O único problema é que
os maias não previram nada disso. Assim como não previram a sua própria
decadência e fim como civilização, nem a chegada dos conquistadores
espanhóis, liderados por Hernán Cortez. Na verdade, eles não acreditavam
no fim do mundo. "Não há registros de uma preocupação deles com o final
dos tempos", assegura a professora de História da América Etiane Caloy,
da Pontifícia Universidade Católica do Paraná (PUC-PR). "Eles lidavam
com um tempo cíclico, com vários ciclos que se encerrariam dando lugar a
outros ciclos. Como exemplo e comparação, podemos falar do nosso Ano
Novo: a data de 31 de dezembro é o final de um ciclo que dá início a um
novo ano, somente isto." Em resumo: 2012 não é a data do fim do mundo.
A
mitologia maia também ignorava solenemente o assunto. "Eles não tinham
lendas nem mitos tratando do fim do mundo", garante o arqueólogo
Alexandre Guida Navarro, professor de [leia mais] História da
América da
Universidade Federal do Maranhão (UFMA), que já realizou várias
escavações em sítios arqueológicos maias, como o de Chichén Itzá, no
México. "Ao contrário, os mitos desse povo estão repletos de situações
que privilegiaram a criação do universo, dos seres vivos e dos deuses
responsáveis por esse acontecimento, mas desprezaram questões associadas
à destruição.

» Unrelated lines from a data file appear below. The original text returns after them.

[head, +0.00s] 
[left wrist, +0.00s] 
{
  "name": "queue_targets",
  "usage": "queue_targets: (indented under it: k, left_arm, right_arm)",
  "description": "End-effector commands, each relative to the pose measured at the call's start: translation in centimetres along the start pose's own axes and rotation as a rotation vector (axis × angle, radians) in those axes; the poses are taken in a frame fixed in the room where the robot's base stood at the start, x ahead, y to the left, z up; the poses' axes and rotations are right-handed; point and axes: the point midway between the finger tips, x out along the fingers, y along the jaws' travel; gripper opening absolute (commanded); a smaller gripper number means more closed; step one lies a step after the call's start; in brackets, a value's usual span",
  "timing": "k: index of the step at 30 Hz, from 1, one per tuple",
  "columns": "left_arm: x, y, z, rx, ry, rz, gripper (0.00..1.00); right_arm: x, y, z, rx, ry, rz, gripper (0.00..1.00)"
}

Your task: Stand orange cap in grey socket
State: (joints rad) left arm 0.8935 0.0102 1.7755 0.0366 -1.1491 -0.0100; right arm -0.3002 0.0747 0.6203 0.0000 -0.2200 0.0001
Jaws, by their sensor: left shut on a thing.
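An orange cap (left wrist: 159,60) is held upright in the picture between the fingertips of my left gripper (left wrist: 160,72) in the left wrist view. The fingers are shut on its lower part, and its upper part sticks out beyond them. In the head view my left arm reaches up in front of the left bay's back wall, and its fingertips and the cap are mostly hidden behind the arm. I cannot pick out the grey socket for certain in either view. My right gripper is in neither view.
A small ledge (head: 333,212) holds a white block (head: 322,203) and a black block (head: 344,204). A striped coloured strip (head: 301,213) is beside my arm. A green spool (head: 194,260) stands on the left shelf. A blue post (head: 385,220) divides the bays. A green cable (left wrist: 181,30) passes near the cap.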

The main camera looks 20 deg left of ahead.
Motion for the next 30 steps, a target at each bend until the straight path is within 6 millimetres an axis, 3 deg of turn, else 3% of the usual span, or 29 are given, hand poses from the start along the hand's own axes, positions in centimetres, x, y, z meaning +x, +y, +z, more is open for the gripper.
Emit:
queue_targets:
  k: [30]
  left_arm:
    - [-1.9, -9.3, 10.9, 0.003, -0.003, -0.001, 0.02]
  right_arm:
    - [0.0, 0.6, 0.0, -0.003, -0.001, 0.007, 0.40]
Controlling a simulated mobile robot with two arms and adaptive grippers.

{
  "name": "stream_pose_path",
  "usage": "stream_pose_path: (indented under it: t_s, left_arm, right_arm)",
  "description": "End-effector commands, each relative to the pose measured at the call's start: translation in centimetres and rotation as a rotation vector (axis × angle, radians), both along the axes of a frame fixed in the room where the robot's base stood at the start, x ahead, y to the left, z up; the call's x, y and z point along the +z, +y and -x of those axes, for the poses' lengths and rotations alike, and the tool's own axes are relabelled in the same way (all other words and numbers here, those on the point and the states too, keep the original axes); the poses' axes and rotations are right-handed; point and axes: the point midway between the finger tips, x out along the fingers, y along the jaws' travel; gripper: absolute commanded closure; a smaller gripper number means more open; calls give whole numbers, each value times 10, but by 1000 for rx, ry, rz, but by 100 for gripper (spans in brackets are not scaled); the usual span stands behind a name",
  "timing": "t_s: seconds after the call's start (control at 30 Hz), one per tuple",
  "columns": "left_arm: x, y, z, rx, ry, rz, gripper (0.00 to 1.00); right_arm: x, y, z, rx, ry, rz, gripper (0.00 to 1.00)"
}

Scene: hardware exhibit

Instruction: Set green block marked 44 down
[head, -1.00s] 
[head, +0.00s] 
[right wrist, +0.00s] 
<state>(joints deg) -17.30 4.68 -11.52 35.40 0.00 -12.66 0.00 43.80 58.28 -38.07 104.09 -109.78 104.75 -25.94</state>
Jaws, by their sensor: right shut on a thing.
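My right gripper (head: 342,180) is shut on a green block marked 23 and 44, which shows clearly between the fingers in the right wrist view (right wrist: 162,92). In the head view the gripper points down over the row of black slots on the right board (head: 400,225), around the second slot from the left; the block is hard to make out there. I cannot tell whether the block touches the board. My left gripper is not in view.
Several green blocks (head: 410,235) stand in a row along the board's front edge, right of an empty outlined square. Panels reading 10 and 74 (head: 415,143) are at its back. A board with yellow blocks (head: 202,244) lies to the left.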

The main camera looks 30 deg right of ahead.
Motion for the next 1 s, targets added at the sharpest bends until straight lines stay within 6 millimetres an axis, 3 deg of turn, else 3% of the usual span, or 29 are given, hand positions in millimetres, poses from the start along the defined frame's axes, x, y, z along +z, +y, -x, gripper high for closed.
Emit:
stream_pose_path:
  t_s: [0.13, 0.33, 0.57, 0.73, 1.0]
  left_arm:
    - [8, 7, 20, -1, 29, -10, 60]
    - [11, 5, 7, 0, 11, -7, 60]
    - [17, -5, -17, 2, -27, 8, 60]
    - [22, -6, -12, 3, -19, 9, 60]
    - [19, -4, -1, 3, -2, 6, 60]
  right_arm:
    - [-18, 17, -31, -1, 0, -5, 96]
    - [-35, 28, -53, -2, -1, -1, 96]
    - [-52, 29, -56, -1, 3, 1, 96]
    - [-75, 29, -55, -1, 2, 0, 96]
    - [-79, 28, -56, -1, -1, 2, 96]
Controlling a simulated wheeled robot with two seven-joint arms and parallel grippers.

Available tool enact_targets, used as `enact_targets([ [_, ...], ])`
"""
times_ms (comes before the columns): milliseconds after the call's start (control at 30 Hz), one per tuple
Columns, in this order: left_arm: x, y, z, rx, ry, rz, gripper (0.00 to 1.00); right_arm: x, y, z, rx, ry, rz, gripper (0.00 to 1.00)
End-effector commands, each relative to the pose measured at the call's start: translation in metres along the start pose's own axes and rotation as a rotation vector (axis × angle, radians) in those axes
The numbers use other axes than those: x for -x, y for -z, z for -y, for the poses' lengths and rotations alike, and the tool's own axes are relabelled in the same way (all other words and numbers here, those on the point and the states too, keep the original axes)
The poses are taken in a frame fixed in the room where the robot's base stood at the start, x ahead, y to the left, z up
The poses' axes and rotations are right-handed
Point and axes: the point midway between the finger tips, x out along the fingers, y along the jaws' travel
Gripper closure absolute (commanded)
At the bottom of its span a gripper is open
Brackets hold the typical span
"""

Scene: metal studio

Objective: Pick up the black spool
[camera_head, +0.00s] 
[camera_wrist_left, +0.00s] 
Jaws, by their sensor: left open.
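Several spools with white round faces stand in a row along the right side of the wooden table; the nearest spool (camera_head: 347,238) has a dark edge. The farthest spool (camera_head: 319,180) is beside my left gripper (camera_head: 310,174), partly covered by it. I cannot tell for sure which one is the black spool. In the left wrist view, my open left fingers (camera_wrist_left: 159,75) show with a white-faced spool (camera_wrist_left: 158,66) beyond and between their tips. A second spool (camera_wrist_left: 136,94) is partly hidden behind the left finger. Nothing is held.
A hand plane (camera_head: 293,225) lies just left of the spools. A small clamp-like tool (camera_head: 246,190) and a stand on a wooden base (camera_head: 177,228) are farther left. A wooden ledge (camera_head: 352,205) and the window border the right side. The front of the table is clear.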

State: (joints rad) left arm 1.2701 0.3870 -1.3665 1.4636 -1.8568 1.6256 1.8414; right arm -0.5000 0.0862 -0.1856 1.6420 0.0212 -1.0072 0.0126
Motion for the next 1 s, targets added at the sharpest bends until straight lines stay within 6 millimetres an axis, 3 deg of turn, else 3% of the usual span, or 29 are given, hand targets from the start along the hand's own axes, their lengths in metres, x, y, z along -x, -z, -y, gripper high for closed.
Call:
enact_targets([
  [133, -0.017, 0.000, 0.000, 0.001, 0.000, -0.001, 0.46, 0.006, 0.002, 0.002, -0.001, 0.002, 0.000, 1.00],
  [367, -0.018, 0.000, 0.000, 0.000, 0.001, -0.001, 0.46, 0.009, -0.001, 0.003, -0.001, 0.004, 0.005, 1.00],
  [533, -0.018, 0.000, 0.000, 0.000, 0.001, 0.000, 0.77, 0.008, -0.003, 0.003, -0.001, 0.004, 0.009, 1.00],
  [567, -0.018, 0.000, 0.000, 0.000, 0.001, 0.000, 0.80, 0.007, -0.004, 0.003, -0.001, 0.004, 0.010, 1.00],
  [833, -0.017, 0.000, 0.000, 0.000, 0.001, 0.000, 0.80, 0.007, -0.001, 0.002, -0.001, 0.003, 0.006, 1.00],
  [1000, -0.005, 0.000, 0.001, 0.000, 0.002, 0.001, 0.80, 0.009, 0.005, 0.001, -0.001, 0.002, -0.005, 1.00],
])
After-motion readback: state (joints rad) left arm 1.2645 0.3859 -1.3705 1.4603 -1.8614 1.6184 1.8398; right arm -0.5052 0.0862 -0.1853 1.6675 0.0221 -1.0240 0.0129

Eles não acreditavam no fim do mundo simplesmente porque,
para essa civilização, o mundo não tinha fim. Ao contrário, ele estava
em constante transformação."
Isso parece se confirmar na
concepção de mundo das comunidades maias atuais - sim, elas ainda
existem, principalmente na Guatemala. Em vários anos realizando trabalho
de campo, em contato direto com o que resta desse povo, Navarro, que é
pós-doutor em arqueologia histórica pela Universidade Estadual de
Campinas (Unicamp), nunca ouviu referências ou histórias sobre o fim dos
tempos. "Nenhum maia contemporâneo fala sobre isso", diz. "Nenhuma
comunidade atual tem essa ‘memória’ do fim do mundo. É mais uma
evidência de que foi uma criação ocidental para atrair o público a temas
especulativos e que não contribuem para o entendimento da complexidade
que teve essa civilização." A questão é o que calendário maia acaba em
21 de dezembro do ano que vem. Talvez tenha sido apenas falta de tempo
para esculpir em pedra sua continuação.
Mas então, de onde
surgiu a ideia de que esse povo previu o fim do mundo exatamente para o
dia 21 de dezembro de 2012? Provavelmente do calendário deles. Ou
melhor, calendários: os maias tinham mais de um. E pelo menos um deles
nem era exclusivo dessa civilização, mas comum a outros povos
mesoamericanos. O fato é que eles tinham um sentido histórico muito
apurado em relação ao seu dia a dia, além de uma grande preocupação em
medir a passagem do tempo. Todos os eventos políticos e religiosos
importantes, como a fundação das cidades, a coroação dos reis, o
surgimento de novas dinastias ou as vitórias militares decisivas, por
exemplo, eram registrados detalhadamente.
Eles tinham uma
concepção circular ou cíclica do tempo e, a partir da observação dos
astros, elaboraram calendários complexos e precisos. Um deles é solar,
chamado Haab ou Haab’, formado por 18 meses de 20 dias cada,
totalizando, portanto, 360 dias. A esses, se somam mais cinco dias,
formando um mês, conhecido como Wayeb, que acreditavam estar associado a
maus augúrios. Ou seja, um ano de 365 dias, como o do mundo ocidental
de hoje. Havia ainda um calendário religioso chamado Tzolkin, ou
Tzolk’in, composto por 13 meses de 20 dias, isto é, 260 dias. Era o mais
importante, porque regia a vida do povo, as cerimônias religiosas e a
organização das tarefas agrícolas.
Segundo Navarro, esses
calendários não funcionavam separadamente, mas sim em conjunto, formando
um tipo de engrenagem em que um dependia do outro para "girar". Assim, o
primeiro dia do primeiro mês de cada um deles só voltava a se repetir
depois de 52 anos, dando origem a um terceiro calendário, que é a
chamada Roda Calendárica (por causa da metáfora com a engrenagem). Nesse
sentido, o fim de uma Roda Calendárica representava o término de um
ciclo de 52 anos, mas não o fim dos tempos. O mundo passaria, então,
apenas por um período de transformação, remodelação, reestruturação ou
reconfiguração. É dentro desse contexto que eles destruíam seus templos e
construíam outros em cima ou, então, derrubavam parte dele e erguiam
outro sobre a estrutura que já existia. "As pirâmides maias, por
exemplo, são como fatias de bolo, pois apresentam várias camadas
internas que correspondiam às remodelações que os edifícios sofriam,
quando terminava um período do calendário de 52 anos", explica Navarro.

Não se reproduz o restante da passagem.